Another potential victim of the government sequester would be anti-violence programs such as the ones at Middle Way House in Bloomington.
Executive Director Toby Strout says federal funding cuts would mean she would have to shut day care, youth programs, and legal services.
“When you get right down to it, it could be that the only thing that remains is emergency shelter,” she says. “Now even that funding is threatened. So are there plans in place? Yes. But heaven help us if we have to put them in effect.”
A litany of other programs and services, such as Head Start programs, child care for low-income families, nutrition assistance for seniors and more, are projected to be impacted throughout the state if Congress does not act to forestall the indiscriminate budget cuts.
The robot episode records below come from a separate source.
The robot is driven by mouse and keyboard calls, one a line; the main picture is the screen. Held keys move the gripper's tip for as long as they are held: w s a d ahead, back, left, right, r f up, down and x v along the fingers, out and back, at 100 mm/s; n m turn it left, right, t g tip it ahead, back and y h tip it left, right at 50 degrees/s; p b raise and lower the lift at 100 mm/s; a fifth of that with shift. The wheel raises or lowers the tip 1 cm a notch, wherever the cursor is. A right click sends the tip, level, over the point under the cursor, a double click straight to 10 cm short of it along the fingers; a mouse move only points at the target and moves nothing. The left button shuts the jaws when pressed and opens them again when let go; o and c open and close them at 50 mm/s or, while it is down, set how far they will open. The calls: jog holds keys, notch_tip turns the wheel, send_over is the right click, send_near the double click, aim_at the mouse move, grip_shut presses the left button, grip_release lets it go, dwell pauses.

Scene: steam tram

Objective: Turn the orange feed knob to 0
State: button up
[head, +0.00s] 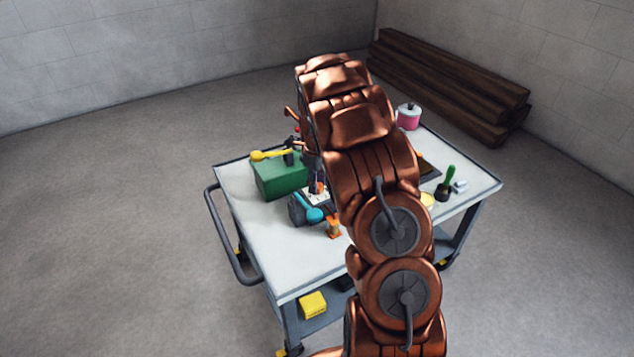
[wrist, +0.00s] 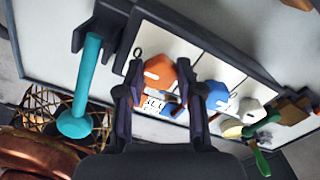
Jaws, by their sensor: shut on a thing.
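The orange feed knob (wrist: 158,74) sits on a white-faced panel (wrist: 178,45) in the wrist view, with a pale pointer mark on its left part. A small 0 mark (wrist: 138,52) shows on the panel to its upper left. My gripper (wrist: 161,78) has one finger on either side of the knob and is shut on it. The lower part of the knob's plate is partly hidden by the fingers.
A blue knob (wrist: 209,98) and a white knob (wrist: 250,110) stand to the right along the panel. A teal lever (wrist: 85,85) rises at left.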

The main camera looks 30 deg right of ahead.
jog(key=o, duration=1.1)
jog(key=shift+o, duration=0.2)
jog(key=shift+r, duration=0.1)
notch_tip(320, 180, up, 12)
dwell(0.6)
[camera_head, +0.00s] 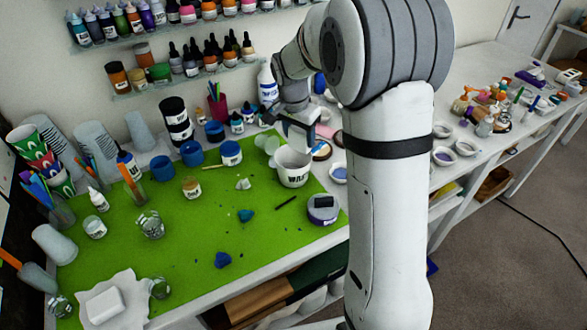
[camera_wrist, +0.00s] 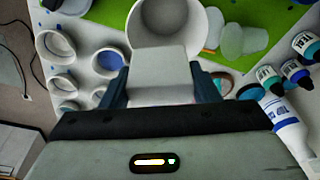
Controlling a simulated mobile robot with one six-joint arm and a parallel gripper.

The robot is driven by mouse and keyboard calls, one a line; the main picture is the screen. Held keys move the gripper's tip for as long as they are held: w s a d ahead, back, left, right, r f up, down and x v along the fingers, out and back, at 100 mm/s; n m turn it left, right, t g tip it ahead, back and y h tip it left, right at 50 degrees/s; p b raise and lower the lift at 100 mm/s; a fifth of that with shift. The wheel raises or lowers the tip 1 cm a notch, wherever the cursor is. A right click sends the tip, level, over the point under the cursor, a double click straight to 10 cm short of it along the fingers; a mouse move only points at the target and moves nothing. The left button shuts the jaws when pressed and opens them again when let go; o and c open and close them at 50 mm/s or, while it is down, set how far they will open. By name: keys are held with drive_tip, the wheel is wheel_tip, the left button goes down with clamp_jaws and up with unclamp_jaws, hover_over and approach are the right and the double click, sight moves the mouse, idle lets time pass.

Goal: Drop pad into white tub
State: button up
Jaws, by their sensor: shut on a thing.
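The white tub (camera_head: 293,174) stands upright on the green mat (camera_head: 130,241), near its far right edge, with dark lettering on its side. In the wrist view the tub (camera_wrist: 139,28) lies just beyond my fingertips, with its open mouth partly hidden by the pad. My gripper (camera_wrist: 161,72) is shut on a pale grey-white pad (camera_wrist: 158,64), one dark finger on each side. In the head view my gripper (camera_head: 297,128) is above the tub, at its back side. I cannot make out the pad clearly there.
A white bottle (camera_head: 267,84) stands behind. Small dishes (camera_head: 338,174) lie to the right. The mat's front middle is mostly clear.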

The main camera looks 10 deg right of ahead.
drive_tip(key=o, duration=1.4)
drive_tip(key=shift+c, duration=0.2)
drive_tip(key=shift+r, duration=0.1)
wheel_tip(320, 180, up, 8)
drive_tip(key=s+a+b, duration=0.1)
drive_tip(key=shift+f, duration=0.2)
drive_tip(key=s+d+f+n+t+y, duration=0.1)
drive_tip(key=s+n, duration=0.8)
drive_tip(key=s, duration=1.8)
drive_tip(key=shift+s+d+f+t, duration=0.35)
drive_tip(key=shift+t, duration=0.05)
Amy Brundage, the Obama Administration’s deputy press secretary for the economy, emphasized in a press conference that the sequester is not only avoidable, but was part of a plan set previously by Congress to encourage bipartisan negotiations to balance the nation’s budget.
“It’s important to keep in mind that the sequester was never intended to be policy,” she says. “It was passed with Republican support in congress to ensure that there was a trigger mechanism, a forcing event that would compel Congress on both sides to work together to reduce the deficit in a balanced way.”
Back in Washington, however, bipartisan negotiations on carving out a new federal budget have stalled, and Democrats and Republicans blame each other for the impasse.